# [PROBLEM REQUIREMENTS]
Restate verbatim the lines between the one holding "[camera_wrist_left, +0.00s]" and the one holding "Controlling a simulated", both included, and no others.

# [STORED DATA]

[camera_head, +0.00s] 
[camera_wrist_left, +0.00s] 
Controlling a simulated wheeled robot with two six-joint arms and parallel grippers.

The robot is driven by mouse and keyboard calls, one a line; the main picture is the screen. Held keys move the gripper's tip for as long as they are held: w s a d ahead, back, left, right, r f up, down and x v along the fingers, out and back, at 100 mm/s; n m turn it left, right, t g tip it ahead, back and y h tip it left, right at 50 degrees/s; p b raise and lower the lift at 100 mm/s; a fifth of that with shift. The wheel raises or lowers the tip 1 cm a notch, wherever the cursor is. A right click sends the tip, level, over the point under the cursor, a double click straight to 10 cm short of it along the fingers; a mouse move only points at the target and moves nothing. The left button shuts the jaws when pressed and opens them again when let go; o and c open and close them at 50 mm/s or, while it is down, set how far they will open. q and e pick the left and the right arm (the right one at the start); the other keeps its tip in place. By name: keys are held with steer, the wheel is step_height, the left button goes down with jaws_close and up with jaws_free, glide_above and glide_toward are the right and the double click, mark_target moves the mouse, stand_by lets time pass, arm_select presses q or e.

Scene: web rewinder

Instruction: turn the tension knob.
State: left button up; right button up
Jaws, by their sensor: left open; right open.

# [PROBLEM SOLUTION]
[camera_wrist_left, +0.00s] 
Controlling a simulated wheeled robot with two six-joint arms and parallel grippers.

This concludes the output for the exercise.